Volvió el agüelo, que también es bisa, al Gamonal, como todos los veranos, para saludar a los que hace muchos años fueron sus vecinos y celebrar juntos la fiesta de la Divina Pastora. Ante ella le entregaron esa placa conmemorativa que la Asociación otorga a los que tienen años a esgaya.
Una de sus acompañantes este año era su avispada biznieta, a la que quiso enseñar lo que un día fue su pueblo, lleno de vida, aunque ahora cueste creerlo para quien no lo conoció.
Desde la era más alta del Gamonal, le fue señalando con la ayuda de su porraca, los sitios exactos: mira, aquella era nuestra casa; allí estaba la escuela; aquello, donde la piedrina blanca, era la iglesia, que tenía su campanario de dos campanas y gallo en la veleta y, junto a ella, el cementerio, donde descansan los muertos.

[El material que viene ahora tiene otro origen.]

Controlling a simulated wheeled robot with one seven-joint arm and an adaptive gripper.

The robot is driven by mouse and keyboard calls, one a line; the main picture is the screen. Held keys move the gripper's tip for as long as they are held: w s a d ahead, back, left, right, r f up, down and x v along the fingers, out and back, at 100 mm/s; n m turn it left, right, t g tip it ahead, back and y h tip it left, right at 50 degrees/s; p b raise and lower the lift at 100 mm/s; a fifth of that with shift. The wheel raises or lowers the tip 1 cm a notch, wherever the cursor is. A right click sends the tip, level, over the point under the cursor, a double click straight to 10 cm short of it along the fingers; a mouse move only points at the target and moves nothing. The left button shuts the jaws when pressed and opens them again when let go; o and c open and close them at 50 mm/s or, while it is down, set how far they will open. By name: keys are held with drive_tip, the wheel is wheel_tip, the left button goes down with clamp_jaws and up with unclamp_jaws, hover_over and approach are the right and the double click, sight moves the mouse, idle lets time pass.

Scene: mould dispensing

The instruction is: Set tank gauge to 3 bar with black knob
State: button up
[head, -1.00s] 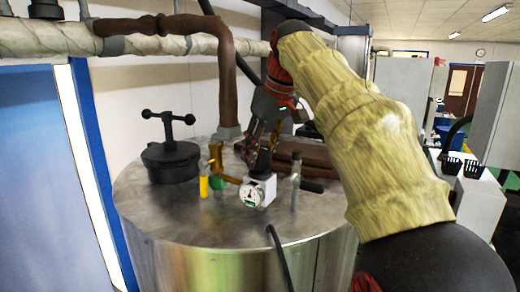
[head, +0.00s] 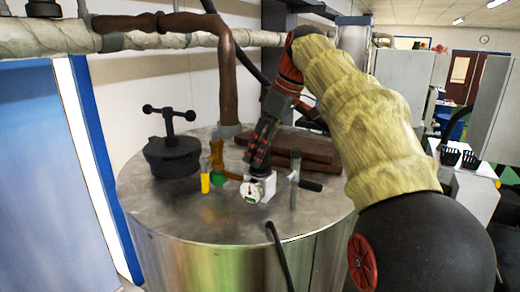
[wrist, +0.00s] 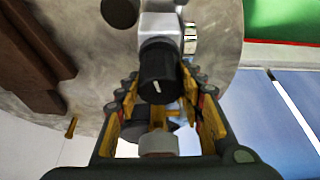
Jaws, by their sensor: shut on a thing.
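The black knob (wrist: 157,70) with a white pointer line sits on a white block (wrist: 160,24), between the fingertips of my gripper (wrist: 160,88) in the wrist view. My gripper is shut on the knob. In the head view, my gripper (head: 260,168) comes down at a tilt onto the top of the white block (head: 268,187) and mostly hides the knob. The round white-faced gauge (head: 251,192) is on the block's front left. Its needle is too small to read. In the wrist view, only the gauge's edge (wrist: 190,38) shows.
The steel tank top (head: 225,225) carries a black clamp lid (head: 172,157), a yellow-handled valve (head: 205,180), a grey upright fitting (head: 295,180) and brown slabs (head: 308,147). A brown pipe (head: 228,85) rises behind. A black hose (head: 277,245) hangs over the front edge.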

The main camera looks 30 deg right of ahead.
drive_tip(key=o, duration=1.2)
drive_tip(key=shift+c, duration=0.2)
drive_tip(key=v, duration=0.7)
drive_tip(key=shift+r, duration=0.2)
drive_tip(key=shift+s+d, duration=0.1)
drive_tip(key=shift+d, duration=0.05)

Le habló de la fuente de arriba, de la del medio, de los hórreos donde se guardaba la cebada para protegerla de los ratones; de aquellas grandes nevadas que obligaban a espalar casi todos los días a golpe tañido de campana, para que los guajes pudieran asistir a la escuela montados en las madreñas con ruedas en forma de tarucos.

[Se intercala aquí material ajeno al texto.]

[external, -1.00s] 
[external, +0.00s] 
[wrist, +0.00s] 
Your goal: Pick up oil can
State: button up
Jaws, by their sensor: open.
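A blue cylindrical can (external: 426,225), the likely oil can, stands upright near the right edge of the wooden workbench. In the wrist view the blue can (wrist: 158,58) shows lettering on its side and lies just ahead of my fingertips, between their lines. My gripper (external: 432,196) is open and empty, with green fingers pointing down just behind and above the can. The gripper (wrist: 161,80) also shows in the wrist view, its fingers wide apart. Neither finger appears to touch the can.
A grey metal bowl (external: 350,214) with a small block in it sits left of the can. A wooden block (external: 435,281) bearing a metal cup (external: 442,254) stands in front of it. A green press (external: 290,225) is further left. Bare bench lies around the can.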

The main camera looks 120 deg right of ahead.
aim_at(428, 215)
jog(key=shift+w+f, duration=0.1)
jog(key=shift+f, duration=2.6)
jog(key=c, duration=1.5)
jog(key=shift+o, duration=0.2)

Le señaló para la collada de Reyero para hablarle del Follo y del Baizuelo, de la fuente del vino blanco, del piornal y del chozo anexo a los corrales, donde guardaban por la noche las novillas y, en el qué, siendo todavía un niño, dormía por la noche en un camastro de escobas trenzadas, para despertarse asustado con el cercano aullar de los lobos.
Le apuntó hacia el Peñaruelo, para hablarle de aquella cruz en la que los de Lodares tenían depositada tanta fe, seguros de qué paraba las tormentas que asomaban amenazantes desde Pardomino, y de aquella collada de San Martino, donde el lobo le comía siempre la ovejina más guapa de la vecera.
Le apuntó a la peña de la Vega, la que por atrás llaman de Armada, y se emocionó recordando aquella vez, cuando junto a su padre y otro paisanín del pueblo, tuvo que ir a rescatar tres cabras que habían caído despeñadas en una especie de sima, bajando atado de una soga hasta donde sólo las nieves eternas se atrevían a entrar.
La rapazina con los ojos como platos, estaba desconcertada escuchando hablar al bisa de aquella casa y de aquella escuela que no veía, de aquellas campanas que no se oían, de aquella fuente que ya no estaba, de aquel pueblo que no existía.
El agüelo volvió a apoyarse en la porraca y caminó hasta delante de la imagen de la Pastora con la niña de la mano, para decirle sin decir: ¡cuidarla, es lo único que nos queda!